Raw data.
'''
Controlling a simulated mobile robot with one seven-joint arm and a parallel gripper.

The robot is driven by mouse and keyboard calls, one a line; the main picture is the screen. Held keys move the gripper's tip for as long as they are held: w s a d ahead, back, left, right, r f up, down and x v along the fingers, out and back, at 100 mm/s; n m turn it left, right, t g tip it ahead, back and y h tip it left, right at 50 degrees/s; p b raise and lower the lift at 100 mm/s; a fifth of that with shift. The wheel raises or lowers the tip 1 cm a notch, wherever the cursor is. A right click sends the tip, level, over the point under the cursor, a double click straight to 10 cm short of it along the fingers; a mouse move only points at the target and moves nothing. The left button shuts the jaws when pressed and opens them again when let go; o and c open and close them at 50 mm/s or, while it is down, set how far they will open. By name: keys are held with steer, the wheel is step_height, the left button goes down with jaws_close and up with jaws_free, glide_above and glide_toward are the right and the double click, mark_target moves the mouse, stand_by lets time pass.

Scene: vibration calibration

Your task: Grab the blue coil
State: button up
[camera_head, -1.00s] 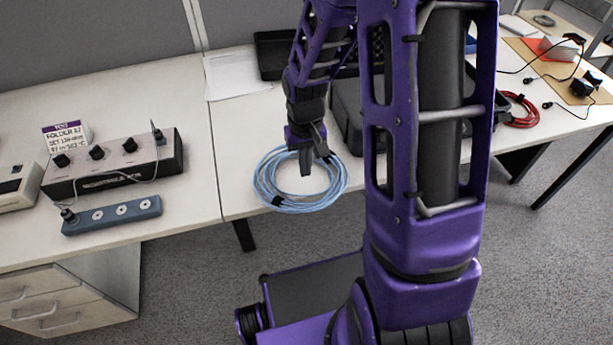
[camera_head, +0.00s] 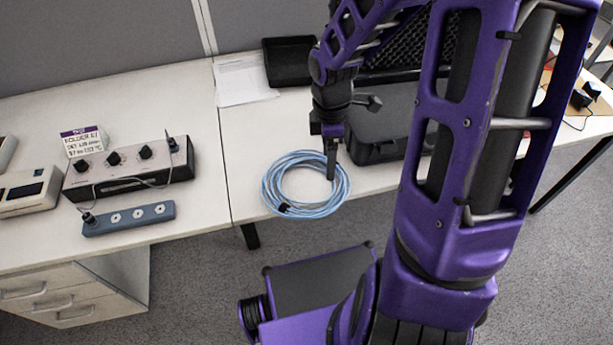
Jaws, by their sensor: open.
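The blue coil (camera_head: 284,207) is a light-blue cable wound in loops with a dark tie at its lower left. It lies flat near the front edge of the white table. My gripper (camera_head: 331,172) points down at the coil's right side. One dark finger shows over the coil's right loops; the other finger is hard to make out. I cannot tell whether the fingertip touches the cable. My gripper is open and holds nothing.
A black open case (camera_head: 378,128) stands right of the gripper. A black tray (camera_head: 287,62) and a paper sheet (camera_head: 243,80) lie behind. The table is clear between strip and coil.

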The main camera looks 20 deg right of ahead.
'''
Give only the lines from the one with "Scene: vibration calibration" to the one with "[camera_head, +0.00s]", both included, again and exactly; leave the images out.

Output for this task.
Scene: vibration calibration

Your task: Grab the blue coil
State: button up
[camera_head, -1.00s] 
[camera_head, +0.00s] 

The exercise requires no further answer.